Habituámo-nos a passar por aquele volume encaixado ao lado do semáforo e da estação de comboios de Belém. Um bicho adormecido na paisagem. 

"Os anos de crise vividos a partir de 2011 impediram uma abertura mais célere", recorda Barreto Xavier. À VISÃO, sublinha: "Tivemos que gerir um ativo relevante em condições de excepcionalidade." Defende que o edifício "não sofreu deterioriação pela não utilização, mas todos os edifícios novos podem ter problemas, e foram, de facto, detectados problemas que ainda estão cobertos pela garantia da obra". 

Tendo verbalizado, em várias ocasiões, a sua preferência por um investimento no Museu Nacional de Arte Antiga ou num novo pólo dedicado à História de Portugal, o secretário de Estado sintetiza: 

"Quando temos uma obra feita, é nossa obrigação fazer o melhor possível com ela." 

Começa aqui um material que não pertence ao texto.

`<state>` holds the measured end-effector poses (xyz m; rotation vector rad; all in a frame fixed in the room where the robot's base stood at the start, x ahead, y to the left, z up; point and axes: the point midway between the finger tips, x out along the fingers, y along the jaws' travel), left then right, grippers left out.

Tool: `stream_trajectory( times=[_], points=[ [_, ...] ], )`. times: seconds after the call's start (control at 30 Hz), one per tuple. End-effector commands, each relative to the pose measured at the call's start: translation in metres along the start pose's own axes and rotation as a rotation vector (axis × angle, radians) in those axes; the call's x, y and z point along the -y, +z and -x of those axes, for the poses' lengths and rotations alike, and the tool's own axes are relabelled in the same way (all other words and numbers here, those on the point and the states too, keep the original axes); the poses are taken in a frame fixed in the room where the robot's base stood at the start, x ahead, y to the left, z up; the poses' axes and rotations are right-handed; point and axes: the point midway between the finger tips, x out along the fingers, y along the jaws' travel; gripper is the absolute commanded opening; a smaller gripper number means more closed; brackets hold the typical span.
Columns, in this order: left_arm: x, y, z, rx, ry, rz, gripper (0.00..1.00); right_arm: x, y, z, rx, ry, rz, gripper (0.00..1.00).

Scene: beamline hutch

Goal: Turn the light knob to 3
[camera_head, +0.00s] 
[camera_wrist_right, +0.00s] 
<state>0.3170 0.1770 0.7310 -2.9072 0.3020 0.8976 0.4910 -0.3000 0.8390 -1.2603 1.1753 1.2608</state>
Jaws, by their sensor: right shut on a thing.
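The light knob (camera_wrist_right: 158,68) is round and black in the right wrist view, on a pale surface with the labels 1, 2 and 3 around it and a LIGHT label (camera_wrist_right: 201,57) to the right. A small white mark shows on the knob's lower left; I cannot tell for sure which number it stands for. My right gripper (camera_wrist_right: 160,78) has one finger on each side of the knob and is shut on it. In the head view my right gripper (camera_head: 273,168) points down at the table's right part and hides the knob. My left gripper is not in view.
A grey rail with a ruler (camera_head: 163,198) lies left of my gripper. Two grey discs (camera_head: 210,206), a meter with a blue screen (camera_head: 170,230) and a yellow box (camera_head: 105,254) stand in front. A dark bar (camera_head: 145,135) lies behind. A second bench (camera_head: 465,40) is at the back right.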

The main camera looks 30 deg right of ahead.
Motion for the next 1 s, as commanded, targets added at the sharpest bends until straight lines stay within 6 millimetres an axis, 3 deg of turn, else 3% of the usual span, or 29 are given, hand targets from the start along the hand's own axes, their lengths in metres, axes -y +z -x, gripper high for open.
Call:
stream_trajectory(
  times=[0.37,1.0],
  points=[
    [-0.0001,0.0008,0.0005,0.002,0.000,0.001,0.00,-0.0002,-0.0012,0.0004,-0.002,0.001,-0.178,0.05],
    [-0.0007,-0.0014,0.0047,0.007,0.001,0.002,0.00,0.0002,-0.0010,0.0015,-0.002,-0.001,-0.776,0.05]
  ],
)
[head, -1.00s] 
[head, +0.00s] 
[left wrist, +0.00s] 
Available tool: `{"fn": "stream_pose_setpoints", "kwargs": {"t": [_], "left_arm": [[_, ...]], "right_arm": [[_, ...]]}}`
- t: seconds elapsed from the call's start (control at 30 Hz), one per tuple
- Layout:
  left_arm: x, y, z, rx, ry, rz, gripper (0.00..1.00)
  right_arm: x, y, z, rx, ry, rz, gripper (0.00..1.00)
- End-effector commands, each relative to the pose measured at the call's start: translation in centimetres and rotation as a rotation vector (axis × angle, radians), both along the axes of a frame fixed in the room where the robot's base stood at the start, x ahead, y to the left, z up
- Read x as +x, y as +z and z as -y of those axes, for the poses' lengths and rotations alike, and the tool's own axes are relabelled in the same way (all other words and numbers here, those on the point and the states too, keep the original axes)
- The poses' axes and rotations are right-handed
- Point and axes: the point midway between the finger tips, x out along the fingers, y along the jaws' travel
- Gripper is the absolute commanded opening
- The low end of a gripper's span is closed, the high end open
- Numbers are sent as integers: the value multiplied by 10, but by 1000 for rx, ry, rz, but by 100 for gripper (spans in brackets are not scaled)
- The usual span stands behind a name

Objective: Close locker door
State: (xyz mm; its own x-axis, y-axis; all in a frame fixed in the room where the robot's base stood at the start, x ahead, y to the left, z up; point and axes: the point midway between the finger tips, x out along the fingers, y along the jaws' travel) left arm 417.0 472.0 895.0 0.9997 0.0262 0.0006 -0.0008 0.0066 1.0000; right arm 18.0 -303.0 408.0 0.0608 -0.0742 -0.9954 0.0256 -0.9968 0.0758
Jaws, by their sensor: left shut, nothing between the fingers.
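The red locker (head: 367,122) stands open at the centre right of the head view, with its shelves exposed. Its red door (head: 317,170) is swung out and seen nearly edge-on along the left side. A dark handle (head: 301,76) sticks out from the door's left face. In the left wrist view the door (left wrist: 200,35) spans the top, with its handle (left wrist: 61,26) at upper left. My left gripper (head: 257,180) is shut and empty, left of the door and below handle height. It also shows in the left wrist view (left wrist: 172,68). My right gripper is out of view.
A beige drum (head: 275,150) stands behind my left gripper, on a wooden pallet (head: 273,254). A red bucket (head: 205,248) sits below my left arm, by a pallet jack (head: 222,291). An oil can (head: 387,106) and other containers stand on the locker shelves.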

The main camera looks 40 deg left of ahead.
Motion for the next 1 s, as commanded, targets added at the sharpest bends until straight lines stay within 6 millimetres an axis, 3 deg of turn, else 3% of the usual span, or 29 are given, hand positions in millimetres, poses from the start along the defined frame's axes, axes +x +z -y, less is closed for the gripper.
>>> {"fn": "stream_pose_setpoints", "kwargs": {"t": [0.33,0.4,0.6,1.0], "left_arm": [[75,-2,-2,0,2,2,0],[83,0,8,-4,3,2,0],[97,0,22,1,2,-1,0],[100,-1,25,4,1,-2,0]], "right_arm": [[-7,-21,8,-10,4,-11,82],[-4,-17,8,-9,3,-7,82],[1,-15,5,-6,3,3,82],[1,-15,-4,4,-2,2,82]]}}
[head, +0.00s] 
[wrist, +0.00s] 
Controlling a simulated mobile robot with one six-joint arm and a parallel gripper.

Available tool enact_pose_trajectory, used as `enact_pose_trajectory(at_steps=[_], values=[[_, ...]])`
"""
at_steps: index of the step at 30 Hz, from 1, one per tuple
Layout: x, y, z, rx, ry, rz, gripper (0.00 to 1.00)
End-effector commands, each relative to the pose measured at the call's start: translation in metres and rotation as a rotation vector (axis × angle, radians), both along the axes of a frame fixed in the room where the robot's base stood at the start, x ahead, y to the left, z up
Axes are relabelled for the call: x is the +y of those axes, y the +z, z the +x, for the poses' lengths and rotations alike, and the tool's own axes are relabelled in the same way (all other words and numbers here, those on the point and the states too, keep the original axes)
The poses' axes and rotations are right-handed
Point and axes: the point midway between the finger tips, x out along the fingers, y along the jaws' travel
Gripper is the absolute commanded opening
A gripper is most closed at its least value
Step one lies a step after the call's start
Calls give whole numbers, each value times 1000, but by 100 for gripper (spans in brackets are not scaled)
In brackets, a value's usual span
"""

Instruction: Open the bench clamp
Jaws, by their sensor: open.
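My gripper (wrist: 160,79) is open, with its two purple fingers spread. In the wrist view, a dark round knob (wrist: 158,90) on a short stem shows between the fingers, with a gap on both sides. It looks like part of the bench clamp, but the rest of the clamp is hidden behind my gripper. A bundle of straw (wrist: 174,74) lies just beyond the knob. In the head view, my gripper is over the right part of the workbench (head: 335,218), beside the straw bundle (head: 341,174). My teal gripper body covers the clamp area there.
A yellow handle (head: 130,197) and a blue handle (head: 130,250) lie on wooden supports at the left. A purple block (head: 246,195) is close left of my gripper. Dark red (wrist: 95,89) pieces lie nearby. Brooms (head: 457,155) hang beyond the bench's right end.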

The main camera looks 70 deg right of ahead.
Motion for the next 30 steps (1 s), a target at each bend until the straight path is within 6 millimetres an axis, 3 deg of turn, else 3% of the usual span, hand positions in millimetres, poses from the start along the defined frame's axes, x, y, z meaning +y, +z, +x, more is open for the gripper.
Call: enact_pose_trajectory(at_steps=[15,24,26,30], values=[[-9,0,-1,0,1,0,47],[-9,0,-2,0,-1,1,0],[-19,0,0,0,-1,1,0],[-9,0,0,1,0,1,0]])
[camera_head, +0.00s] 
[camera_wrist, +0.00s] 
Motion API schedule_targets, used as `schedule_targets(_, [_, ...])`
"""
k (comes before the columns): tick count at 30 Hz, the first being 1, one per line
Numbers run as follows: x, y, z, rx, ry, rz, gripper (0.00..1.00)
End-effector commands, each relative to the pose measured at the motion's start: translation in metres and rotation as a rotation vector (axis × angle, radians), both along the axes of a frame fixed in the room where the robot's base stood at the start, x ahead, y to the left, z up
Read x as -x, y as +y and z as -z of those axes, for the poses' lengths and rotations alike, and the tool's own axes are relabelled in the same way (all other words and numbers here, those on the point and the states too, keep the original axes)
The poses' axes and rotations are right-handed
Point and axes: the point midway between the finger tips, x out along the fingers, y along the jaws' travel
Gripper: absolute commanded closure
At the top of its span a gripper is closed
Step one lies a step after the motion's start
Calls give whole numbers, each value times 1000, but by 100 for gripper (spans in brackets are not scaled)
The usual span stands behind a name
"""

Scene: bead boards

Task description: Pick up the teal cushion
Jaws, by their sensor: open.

E admite que o atual boom do turismo em Portugal "é uma boa coincidência" que, juntamente com a valorização do eixo Belém-Ajuda, pode ajudar a valorizar investimento feito. 

Objetivo: mais de 350 mil visitantes por ano, numa "perspetiva conservadora e sóbria", sublinha este responsável. 

O Estado, esse, irá manter um apoio de €500 mil anuais, confiando que as restantes contas possam ser equilibradas pelo mecenato, receitas de bilheteira, boa vontade de privados.

Questionado sobre o enorme adiamento da inauguração da sua obra, o arquiteto brasileiro Paulo Mendes da Rocha responde com diplomacia e elegância, preferindo sublinhar a "festa" que é a abertura de um equipamento desta envergadura, e que simboliza, diz, a união entre os dois países de língua portuguesa. 

Será bonita a festa, pá?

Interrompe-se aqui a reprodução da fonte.